Fabrizio Denunzio: La condizione carceraria dei migranti tra scienza e narrazione

| 20 Aprile 2016 | Comments (0)

 

All’inizio tutto è oscuro e confuso, almeno questa è la percezione che si ha di un fenomeno molto specifico come quello della carcerazione dei migranti. Gli agenti sociali in questione scompaiono o sotto il pietismo dei buoni sentimenti di tanta sociologia cattolica o, peggio, sotto il quantofrenismo di altrettanta sociologia tecnocratica. Dal lato della filosofia politica le cose non stanno messe meglio, sembra che basti invocare il Foucault di Sorvegliare e punire col disciplinamento di spazi, corpi e alterità per dare una risposta al problema.

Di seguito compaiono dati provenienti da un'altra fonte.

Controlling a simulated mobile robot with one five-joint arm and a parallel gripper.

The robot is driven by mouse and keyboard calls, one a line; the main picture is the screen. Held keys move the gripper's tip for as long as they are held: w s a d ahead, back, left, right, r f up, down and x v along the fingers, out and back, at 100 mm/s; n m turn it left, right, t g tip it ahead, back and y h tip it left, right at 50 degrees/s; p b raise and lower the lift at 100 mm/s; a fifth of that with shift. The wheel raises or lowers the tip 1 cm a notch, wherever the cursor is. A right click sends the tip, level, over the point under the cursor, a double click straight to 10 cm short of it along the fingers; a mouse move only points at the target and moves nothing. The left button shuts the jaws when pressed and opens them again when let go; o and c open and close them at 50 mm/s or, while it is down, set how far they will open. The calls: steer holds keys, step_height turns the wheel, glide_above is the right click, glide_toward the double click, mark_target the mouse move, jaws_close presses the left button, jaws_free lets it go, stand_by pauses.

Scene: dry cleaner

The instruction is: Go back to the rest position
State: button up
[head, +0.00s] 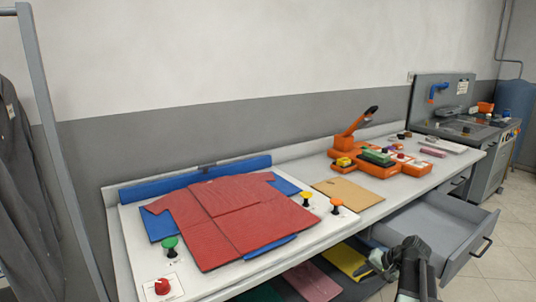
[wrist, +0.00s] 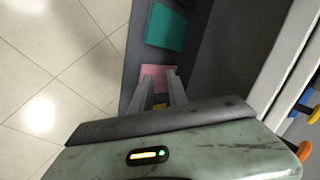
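My gripper (wrist: 160,74) shows in the wrist view with its two fingers apart, nothing between them; it points down past the counter's front toward folded cloths beyond. A pink cloth (wrist: 157,77) and a teal cloth (wrist: 166,27) lie on a dark shelf there. In the head view my gripper (head: 384,262) is at the lower right, in front of the counter and near the open drawer (head: 425,222). A red shirt (head: 235,215) lies spread over a blue folding board (head: 285,186) on the counter.
An orange machine (head: 372,165) with a raised lever stands farther along the counter, beside a tan board (head: 347,193). The drawer juts into the aisle. Yellow (head: 345,261) and pink (head: 312,281) cloths lie on the lower shelf. A grey rack post stands at left. Tiled floor at right is free.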

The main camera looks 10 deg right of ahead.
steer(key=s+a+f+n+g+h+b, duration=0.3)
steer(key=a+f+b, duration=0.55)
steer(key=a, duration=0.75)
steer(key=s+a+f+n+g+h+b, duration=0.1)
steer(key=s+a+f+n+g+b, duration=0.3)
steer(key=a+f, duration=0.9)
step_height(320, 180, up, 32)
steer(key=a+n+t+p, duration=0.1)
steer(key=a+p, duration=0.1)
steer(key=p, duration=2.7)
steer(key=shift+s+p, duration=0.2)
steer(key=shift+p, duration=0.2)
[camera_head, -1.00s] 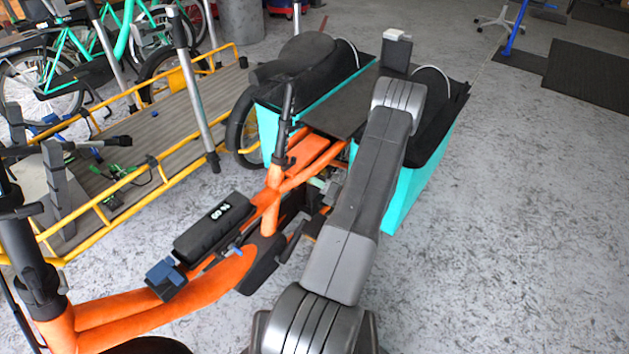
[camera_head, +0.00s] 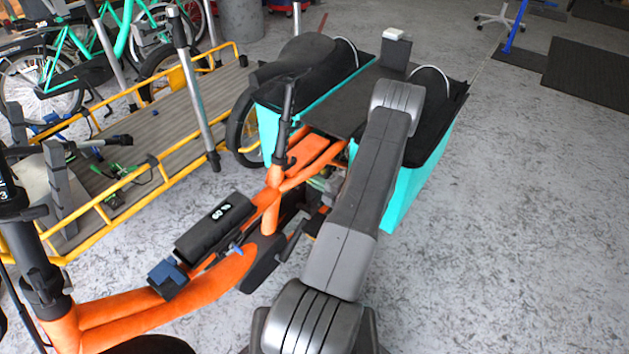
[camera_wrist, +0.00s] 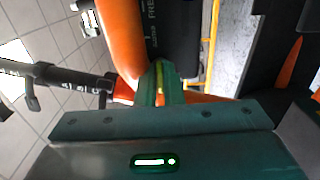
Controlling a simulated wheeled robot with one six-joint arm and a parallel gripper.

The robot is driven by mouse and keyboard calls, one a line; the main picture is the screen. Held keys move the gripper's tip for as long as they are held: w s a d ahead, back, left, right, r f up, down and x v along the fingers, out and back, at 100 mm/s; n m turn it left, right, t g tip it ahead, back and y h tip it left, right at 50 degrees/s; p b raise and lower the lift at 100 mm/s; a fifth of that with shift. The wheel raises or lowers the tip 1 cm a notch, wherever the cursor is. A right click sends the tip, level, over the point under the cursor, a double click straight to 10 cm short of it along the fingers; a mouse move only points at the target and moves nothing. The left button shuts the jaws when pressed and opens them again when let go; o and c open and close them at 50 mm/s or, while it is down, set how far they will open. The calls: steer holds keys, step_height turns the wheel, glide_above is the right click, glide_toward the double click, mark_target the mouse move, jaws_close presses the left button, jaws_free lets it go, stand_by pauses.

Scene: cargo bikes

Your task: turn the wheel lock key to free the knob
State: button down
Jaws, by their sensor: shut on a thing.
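In the wrist view, my gripper (camera_wrist: 160,84) has its narrow green fingers together beside the orange bike frame (camera_wrist: 119,38). They are shut on something small, which I take to be the wheel lock key; the fingers cover most of it. The lock and the knob cannot be made out. In the head view, the orange cargo bike (camera_head: 215,285) stands left of my arm, with a black battery case (camera_head: 213,228) on its frame. My gripper is hidden in this view.
Teal side boxes (camera_head: 408,185) with black covers flank the bike's rear behind my arm. A flat cargo bed with yellow rails (camera_head: 125,181) stands at left. Green bikes (camera_head: 50,75) are at the back left.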

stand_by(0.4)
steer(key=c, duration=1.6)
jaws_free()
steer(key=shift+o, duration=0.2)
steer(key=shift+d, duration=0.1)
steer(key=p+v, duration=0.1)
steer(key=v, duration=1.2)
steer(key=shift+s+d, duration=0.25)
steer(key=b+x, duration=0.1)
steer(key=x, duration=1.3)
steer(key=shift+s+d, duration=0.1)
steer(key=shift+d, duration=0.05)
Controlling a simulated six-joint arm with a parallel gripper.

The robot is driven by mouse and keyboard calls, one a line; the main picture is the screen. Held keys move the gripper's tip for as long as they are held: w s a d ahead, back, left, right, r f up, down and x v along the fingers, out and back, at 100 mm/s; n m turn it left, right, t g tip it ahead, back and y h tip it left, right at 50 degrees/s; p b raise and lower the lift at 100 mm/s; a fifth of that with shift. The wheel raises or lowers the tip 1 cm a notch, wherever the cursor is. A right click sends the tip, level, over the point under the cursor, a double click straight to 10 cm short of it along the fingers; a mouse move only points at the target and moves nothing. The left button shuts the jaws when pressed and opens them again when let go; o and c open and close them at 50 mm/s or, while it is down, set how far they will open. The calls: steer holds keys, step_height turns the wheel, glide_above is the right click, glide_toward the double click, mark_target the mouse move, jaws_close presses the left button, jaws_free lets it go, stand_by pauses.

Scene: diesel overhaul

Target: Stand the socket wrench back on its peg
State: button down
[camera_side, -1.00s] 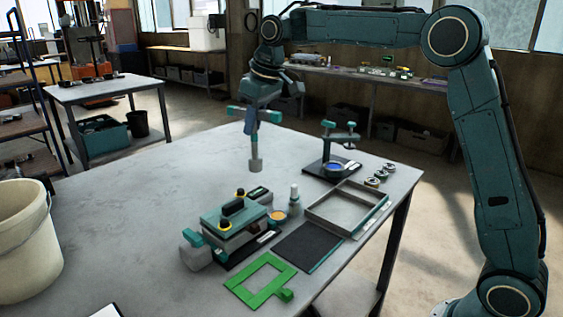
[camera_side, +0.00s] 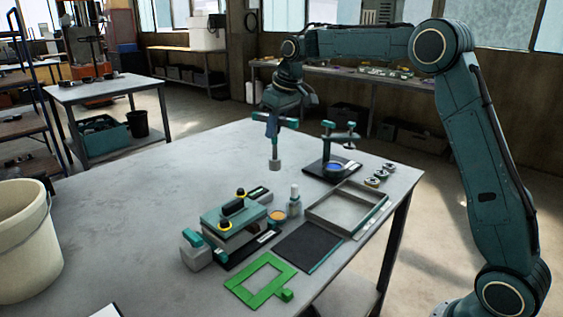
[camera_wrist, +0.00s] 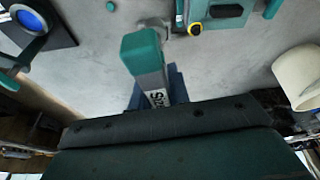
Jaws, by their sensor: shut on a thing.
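The socket wrench (camera_side: 275,148) hangs upright in the side view, with a teal cross handle, a grey shaft and a grey socket at its lower end. My gripper (camera_side: 272,127) is shut on its handle from above. The socket looks held above the bench. In the wrist view, the handle's teal end and grey lettered side (camera_wrist: 147,60) stick out from my gripper (camera_wrist: 160,90), and part of the shaft shows behind. I cannot pick out the peg for certain; a small black base with a white label (camera_side: 258,193) lies beside the teal-topped fixture.
The teal-topped fixture (camera_side: 235,217) and a small white bottle (camera_side: 294,201) stand in front. A stand with a blue ring (camera_side: 333,168) is to the right, near a grey tray (camera_side: 322,212). A green frame (camera_side: 262,280) lies in front.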

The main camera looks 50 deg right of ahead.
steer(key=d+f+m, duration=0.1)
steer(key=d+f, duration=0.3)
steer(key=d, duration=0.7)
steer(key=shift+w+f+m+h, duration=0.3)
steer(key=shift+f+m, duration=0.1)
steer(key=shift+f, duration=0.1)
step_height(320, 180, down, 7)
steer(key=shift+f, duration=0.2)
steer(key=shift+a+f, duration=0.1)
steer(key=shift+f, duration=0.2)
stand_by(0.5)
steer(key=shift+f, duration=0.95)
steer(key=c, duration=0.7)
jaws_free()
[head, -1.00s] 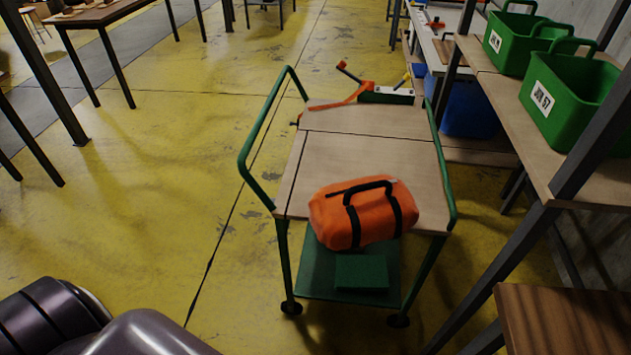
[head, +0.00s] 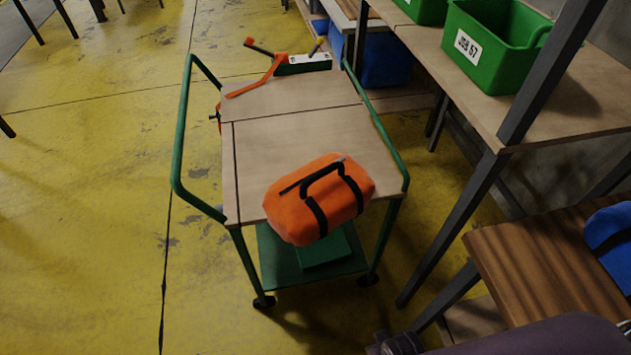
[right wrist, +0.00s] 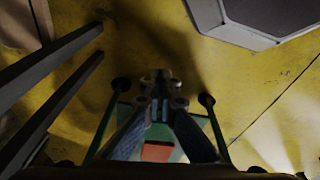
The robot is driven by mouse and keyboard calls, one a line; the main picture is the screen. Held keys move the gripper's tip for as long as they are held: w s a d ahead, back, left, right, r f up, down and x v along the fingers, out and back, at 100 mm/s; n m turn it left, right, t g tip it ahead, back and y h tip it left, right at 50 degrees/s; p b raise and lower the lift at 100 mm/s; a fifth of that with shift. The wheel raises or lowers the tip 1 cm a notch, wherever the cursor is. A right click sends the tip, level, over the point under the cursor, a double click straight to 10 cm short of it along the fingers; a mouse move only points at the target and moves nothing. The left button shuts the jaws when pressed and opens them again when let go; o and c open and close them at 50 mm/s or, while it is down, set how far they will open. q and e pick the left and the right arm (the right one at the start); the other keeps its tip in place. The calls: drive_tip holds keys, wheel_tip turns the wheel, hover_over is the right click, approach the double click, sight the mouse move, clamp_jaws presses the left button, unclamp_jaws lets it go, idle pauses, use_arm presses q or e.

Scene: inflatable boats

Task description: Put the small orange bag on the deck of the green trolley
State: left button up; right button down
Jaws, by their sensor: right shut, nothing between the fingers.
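The small orange bag (head: 290,215), with black straps and a black handle, lies at the near edge of the wooden deck of the green trolley (head: 300,140). It overhangs that edge in the picture; how much of it rests on the wood is hidden. In the right wrist view my right gripper (right wrist: 161,78) is shut and empty, over the floor and the trolley's lower part. An orange-red patch (right wrist: 157,151) shows between its fingers; I cannot tell if it is the bag.
A green box (head: 325,250) is on the lower shelf. Shelving with green crates (head: 500,45) stands on the right, a wooden table (head: 540,265) at lower right.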

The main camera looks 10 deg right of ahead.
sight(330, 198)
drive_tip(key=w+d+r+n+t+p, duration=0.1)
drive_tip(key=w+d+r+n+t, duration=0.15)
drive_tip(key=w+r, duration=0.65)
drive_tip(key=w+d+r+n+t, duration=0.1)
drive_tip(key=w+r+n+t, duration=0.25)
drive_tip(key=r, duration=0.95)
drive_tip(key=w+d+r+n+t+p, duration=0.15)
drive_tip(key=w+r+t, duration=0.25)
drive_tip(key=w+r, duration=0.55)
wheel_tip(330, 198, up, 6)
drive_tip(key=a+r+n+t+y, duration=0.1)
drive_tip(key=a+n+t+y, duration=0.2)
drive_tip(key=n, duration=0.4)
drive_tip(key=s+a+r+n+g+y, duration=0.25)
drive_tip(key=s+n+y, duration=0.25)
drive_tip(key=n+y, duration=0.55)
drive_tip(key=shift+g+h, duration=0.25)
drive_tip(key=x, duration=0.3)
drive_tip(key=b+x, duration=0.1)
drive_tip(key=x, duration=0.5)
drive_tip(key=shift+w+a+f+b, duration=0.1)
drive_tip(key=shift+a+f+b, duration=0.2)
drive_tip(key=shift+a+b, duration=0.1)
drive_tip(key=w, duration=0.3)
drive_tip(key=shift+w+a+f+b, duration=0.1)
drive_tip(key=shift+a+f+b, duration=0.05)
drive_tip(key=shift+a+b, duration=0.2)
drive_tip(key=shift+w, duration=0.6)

A forza di buoni sentimenti, di feticismo del numero e di amore per gli effetti della sovranità penitenziaria, la situazione della popolazione carceraria migrante rimane nell’oscurità e nella confusione.

Poi arriva una ricerca come quella di Sandra Vatrella, Penitenti educati. Migranti in un’etnografia carceraria (prefazione di M. Cardano, Franco Angeli, pp. 231, euro 26) e il fenomeno inizia a farsi chiaro ed evidente. Riferendoci alla tradizione del razionalismo occidentale, diciamo che i diritti del cartesianesimo sono ristabiliti.

Cosa ha fatto Vatrella di così speciale da portare l’analisi del fenomeno dall’oscurità e dalla confusione in cui lo relegano il pietismo, il quantofrenismo e il disciplinamento alla chiarezza e all’evidenza di un discorso razionale?  Una cosa molto semplice: l’ha narrata in prima persona.

L’autrice ha svolto dal marzo 2011 al dicembre 2012 una ricerca sul campo tra i due carceri di Napoli, quello storico di Poggioreale e quello moderno di Secondigliano. Primo gesto teorico importante: Vatrella considera i due penitenziari “come gli estremi di un continuum ideale”, quindi, rispetto alla funzione che esercitano, pur nella diversità strutturale che li distingue (in un primo momento addirittura si era pensato il modello Secondigliano come alternativo a quello di Poggioreale), non si differenziano: “L’ipotesi di un itinerario simbolico che porta dal primo al secondo (…) ciò mi ha consentito di elaborare un racconto etnografico della relazione osservativa che inizia a Poggioreale e si compie a Secondigliano”.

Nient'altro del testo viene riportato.